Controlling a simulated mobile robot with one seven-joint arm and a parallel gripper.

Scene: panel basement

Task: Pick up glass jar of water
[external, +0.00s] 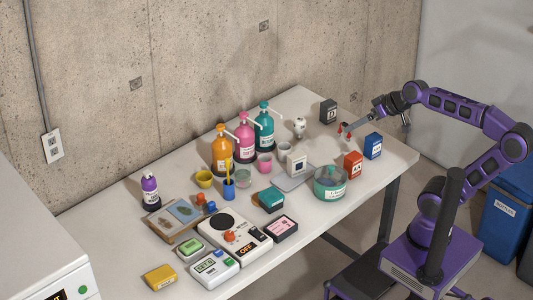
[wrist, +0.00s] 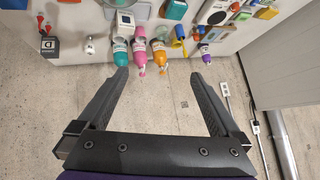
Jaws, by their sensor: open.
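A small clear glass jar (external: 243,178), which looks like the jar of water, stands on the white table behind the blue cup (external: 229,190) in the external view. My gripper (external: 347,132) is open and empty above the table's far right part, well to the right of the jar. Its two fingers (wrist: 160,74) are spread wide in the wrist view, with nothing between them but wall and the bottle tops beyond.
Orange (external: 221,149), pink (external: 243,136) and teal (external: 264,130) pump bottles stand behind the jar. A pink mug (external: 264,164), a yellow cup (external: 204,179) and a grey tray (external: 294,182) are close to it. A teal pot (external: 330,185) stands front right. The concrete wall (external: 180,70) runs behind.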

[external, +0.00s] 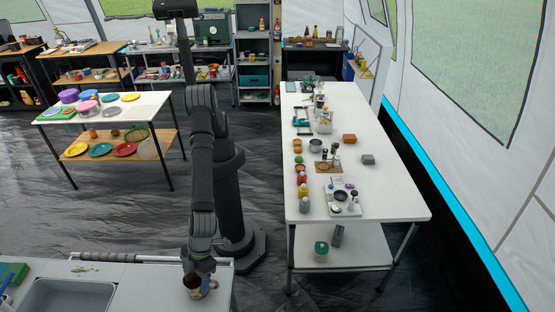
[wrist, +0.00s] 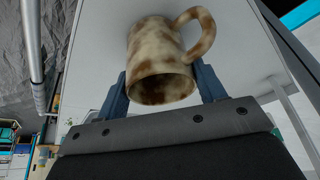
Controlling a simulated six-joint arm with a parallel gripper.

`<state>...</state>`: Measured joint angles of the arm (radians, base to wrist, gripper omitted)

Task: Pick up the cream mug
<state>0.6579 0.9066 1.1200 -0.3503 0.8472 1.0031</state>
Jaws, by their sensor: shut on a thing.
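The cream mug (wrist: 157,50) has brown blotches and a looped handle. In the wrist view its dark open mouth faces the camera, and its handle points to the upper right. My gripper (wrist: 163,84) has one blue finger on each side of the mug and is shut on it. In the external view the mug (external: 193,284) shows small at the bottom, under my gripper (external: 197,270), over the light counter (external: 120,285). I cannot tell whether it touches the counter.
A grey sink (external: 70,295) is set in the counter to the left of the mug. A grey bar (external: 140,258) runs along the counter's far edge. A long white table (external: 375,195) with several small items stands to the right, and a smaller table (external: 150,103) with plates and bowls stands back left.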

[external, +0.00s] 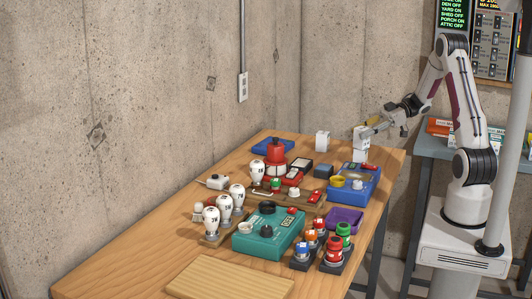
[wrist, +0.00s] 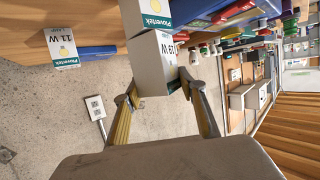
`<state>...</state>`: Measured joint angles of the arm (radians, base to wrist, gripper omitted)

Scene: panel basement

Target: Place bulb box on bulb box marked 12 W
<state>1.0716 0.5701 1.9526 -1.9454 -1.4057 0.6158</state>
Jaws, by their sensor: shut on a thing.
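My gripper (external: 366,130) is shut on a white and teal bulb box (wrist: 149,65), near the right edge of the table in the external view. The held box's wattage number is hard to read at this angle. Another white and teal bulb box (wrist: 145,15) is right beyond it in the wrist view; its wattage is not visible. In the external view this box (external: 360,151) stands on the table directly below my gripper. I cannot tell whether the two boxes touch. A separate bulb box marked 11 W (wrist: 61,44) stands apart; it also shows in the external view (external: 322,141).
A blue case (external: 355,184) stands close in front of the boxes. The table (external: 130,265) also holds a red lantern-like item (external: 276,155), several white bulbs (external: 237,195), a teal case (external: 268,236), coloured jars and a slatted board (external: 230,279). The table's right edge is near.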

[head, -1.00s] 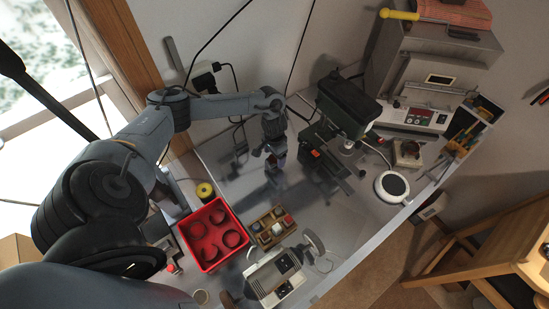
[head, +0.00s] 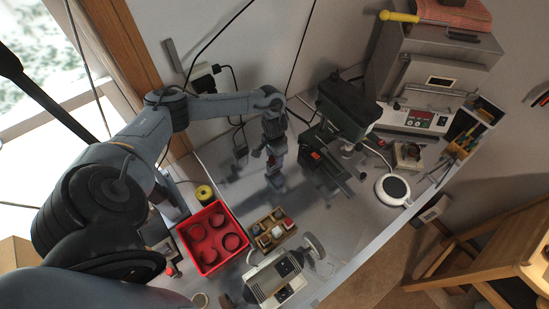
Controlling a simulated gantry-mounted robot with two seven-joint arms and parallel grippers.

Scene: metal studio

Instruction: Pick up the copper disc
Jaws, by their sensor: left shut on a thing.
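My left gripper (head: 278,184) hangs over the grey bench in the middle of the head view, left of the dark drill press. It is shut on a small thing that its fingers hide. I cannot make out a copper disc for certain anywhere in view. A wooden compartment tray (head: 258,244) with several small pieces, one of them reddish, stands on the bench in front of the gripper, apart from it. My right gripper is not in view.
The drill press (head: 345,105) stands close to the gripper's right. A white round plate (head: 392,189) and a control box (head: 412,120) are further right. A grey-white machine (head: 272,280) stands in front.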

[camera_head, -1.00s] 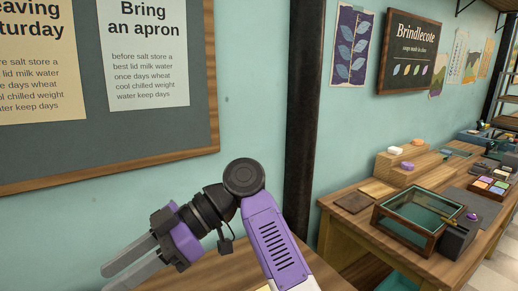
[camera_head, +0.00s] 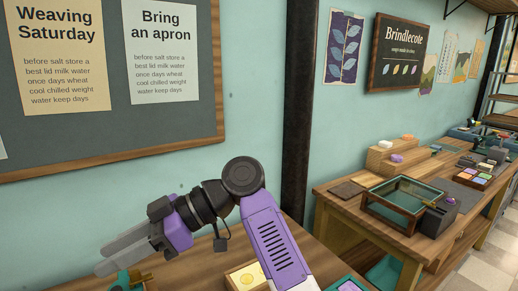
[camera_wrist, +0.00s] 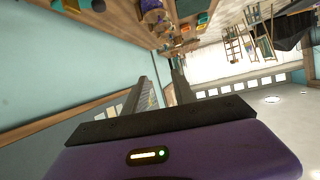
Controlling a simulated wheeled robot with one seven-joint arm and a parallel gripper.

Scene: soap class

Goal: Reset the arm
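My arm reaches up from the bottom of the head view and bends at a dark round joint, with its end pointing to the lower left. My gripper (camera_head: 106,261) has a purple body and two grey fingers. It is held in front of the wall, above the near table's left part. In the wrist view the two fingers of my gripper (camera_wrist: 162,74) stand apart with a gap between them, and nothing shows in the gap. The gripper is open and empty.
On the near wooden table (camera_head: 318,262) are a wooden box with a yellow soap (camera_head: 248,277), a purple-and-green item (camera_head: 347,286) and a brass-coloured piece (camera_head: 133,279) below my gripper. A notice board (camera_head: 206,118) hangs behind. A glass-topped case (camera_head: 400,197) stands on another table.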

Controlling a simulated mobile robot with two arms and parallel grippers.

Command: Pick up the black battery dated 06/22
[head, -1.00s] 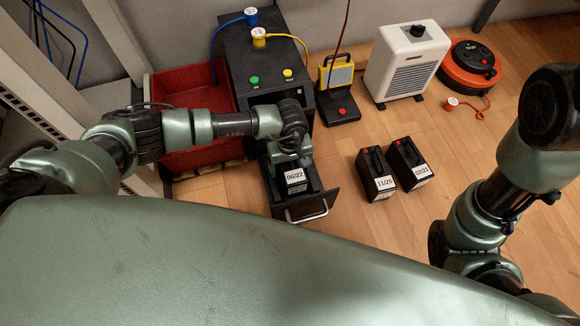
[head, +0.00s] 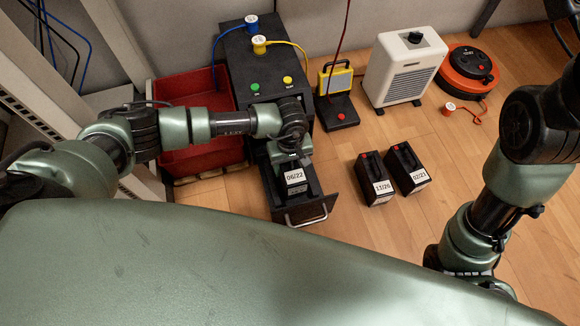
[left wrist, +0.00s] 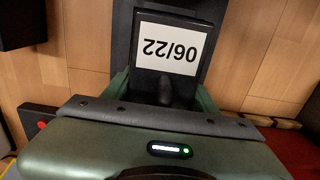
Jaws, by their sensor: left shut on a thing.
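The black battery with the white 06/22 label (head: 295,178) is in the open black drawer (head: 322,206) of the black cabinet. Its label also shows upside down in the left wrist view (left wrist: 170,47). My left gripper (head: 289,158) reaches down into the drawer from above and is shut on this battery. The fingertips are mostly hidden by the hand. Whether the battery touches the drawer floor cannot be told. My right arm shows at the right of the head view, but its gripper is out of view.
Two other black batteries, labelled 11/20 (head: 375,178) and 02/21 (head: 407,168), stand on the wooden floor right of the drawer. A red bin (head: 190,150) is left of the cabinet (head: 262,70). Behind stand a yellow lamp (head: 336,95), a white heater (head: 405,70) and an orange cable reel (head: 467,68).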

### Task to carry out
Reproduce exactly the lines from the line with "Controlling a simulated six-joint" to the line with "<state>0.6579 0.9066 1.1200", both end lines included.

### Solved exercise
Controlling a simulated six-joint arm with a parallel gripper.

`<state>...</state>`: Measured joint angles of the arm (radians, base to wrist, gripper omitted)

Task: Pick up the cream mug
<state>0.6579 0.9066 1.1200 -0.3503 0.8472 1.0031</state>

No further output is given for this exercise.